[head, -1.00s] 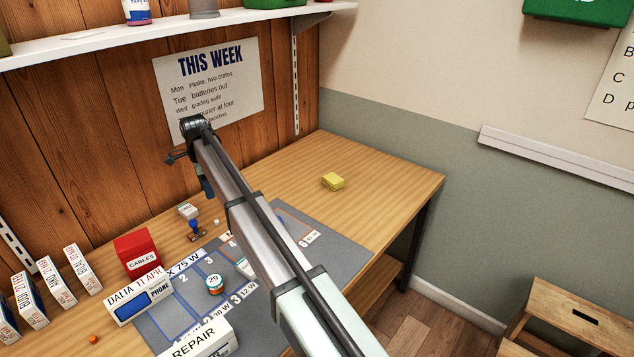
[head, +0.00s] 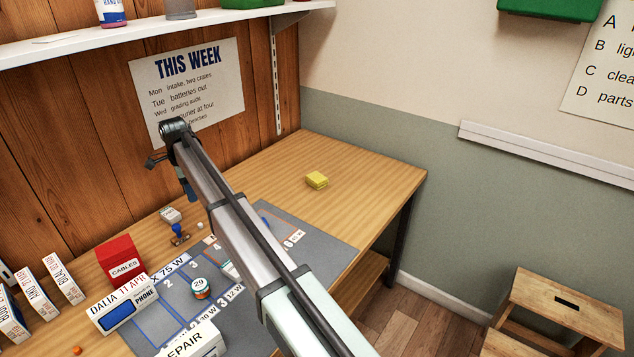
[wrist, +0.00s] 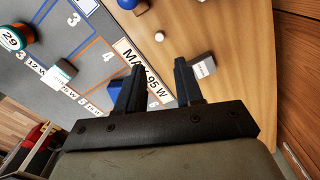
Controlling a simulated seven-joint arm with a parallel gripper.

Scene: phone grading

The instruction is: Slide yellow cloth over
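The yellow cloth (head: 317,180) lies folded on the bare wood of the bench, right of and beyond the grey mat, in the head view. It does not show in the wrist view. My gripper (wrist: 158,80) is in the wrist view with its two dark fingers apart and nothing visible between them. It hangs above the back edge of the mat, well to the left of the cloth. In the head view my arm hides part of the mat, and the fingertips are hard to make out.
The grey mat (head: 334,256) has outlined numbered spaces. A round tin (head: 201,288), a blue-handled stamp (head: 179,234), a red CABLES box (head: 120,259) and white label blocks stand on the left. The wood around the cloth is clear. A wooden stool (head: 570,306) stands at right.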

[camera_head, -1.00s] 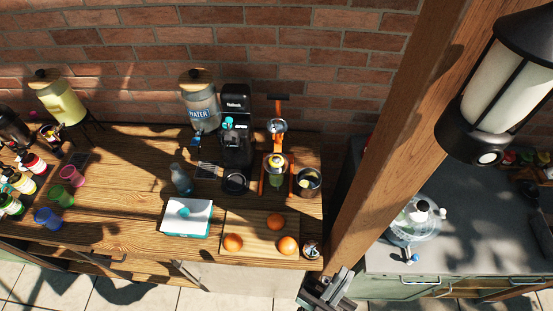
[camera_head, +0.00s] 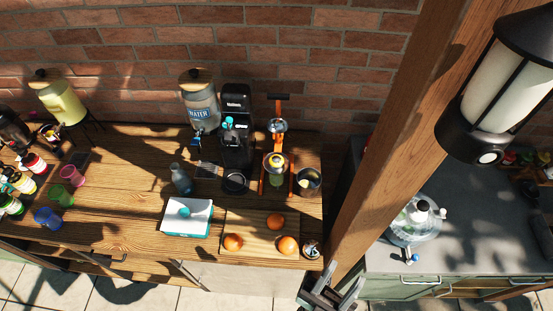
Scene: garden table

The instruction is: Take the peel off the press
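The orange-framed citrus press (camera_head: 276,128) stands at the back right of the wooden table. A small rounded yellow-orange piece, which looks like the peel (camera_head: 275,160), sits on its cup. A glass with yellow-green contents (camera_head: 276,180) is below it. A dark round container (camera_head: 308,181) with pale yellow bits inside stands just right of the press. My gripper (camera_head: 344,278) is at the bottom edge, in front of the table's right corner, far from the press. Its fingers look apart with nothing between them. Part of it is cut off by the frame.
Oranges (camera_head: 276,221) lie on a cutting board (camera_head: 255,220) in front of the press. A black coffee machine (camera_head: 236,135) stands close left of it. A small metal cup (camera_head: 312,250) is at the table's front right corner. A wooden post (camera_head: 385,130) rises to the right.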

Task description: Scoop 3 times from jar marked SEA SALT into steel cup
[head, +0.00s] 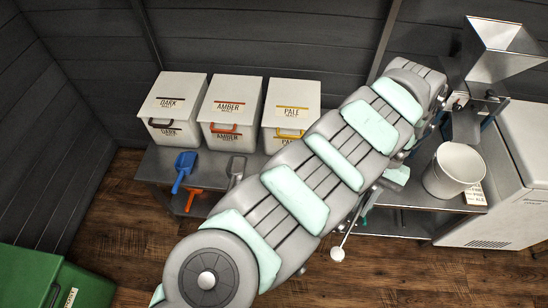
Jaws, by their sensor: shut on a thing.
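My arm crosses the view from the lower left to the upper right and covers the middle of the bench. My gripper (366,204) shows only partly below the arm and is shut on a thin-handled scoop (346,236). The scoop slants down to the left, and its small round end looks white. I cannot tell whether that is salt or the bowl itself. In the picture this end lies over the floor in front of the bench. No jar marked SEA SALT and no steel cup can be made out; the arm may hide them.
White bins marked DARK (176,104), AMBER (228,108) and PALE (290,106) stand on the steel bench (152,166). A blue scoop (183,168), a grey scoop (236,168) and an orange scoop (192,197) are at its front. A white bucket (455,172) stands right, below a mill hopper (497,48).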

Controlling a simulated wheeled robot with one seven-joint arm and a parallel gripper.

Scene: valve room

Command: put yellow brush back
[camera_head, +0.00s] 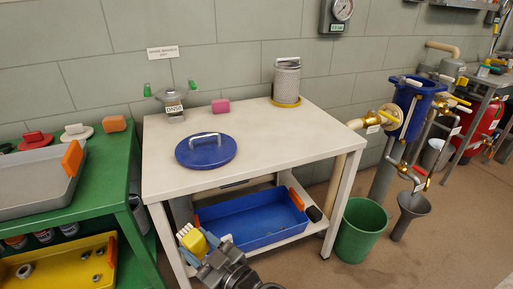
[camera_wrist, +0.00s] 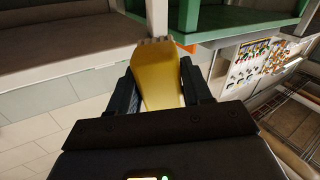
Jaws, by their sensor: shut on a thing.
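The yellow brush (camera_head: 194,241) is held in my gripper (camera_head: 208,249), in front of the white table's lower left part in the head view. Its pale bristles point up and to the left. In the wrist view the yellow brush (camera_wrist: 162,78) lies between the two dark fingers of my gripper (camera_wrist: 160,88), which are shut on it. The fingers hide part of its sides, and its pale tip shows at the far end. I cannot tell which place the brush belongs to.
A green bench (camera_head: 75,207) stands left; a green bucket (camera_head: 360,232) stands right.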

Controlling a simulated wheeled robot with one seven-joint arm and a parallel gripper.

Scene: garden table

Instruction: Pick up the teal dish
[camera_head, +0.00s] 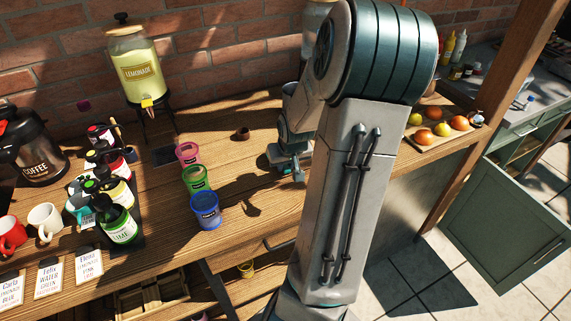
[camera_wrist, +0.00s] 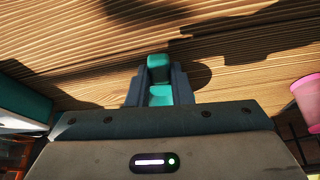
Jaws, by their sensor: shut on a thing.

■ ■ ■ ■ ■ ■ ■

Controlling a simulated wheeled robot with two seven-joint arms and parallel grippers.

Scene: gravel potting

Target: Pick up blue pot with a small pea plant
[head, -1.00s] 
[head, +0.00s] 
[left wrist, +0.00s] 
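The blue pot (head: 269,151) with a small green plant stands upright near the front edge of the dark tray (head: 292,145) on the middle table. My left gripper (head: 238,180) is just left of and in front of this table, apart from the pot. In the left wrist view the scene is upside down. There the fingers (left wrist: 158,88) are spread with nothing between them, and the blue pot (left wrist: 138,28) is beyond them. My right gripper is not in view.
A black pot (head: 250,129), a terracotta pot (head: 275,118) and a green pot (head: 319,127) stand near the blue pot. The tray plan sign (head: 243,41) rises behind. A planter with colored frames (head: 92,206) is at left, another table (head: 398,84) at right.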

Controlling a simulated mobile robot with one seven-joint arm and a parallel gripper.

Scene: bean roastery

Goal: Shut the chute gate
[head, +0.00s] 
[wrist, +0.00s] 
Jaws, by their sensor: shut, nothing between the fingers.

■ ■ ■ ■ ■ ■ ■

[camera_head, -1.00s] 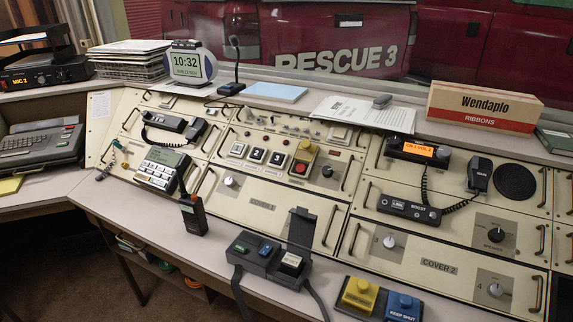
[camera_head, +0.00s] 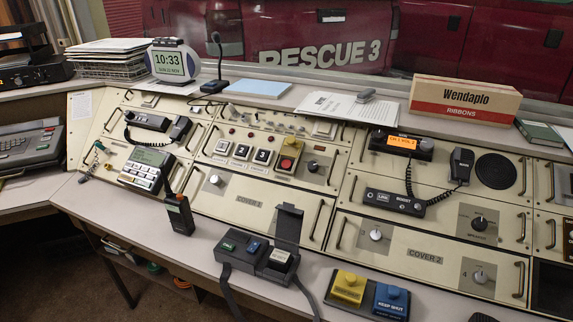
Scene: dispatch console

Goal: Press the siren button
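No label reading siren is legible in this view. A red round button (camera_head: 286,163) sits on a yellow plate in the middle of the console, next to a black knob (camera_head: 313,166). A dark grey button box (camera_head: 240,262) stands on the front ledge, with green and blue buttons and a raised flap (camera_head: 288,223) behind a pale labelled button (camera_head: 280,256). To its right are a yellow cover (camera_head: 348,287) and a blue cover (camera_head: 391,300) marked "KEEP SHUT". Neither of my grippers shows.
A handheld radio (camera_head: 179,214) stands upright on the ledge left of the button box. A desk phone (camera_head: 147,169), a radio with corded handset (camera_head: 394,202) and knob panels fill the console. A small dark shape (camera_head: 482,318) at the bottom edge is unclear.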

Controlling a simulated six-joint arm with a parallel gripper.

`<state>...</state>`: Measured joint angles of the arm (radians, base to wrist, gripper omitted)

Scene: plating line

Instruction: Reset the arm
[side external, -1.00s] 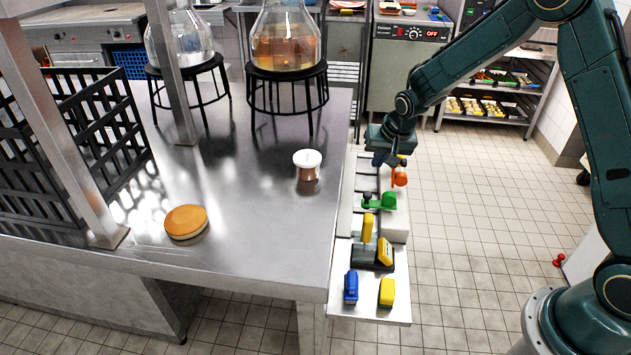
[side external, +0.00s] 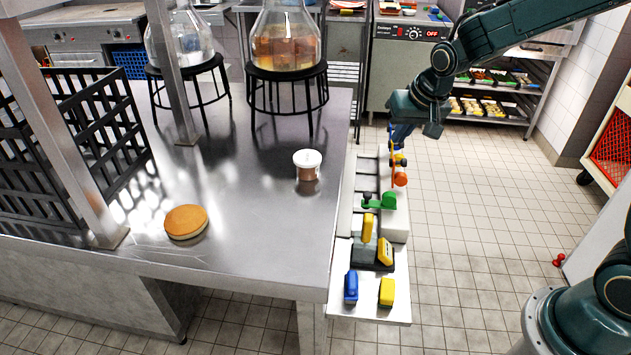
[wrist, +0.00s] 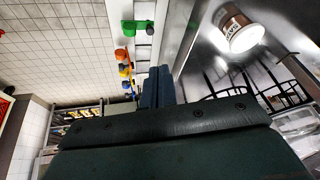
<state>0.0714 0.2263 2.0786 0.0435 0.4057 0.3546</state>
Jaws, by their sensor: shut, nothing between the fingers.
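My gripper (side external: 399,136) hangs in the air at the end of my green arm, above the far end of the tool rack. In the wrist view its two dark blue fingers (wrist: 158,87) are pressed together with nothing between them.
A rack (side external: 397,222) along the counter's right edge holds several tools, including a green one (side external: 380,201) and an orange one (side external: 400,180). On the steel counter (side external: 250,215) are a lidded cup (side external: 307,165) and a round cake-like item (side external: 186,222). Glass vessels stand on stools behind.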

■ ■ ■ ■ ■ ■ ■

**GOAL:**
Filter the data, keeping only the lines that contain "seven".

**FINAL ANSWER:**
Controlling a simulated seven-joint arm with a parallel gripper.
Controlling a simulated wheeled robot with one seven-joint arm and a parallel gripper.
Controlling a simulated wheeled robot with one seven-joint arm and a parallel gripper.
Controlling a simulated wheeled robot with two seven-joint arms and parallel grippers.
Controlling a simulated mobile robot with one seven-joint arm and a parallel gripper.

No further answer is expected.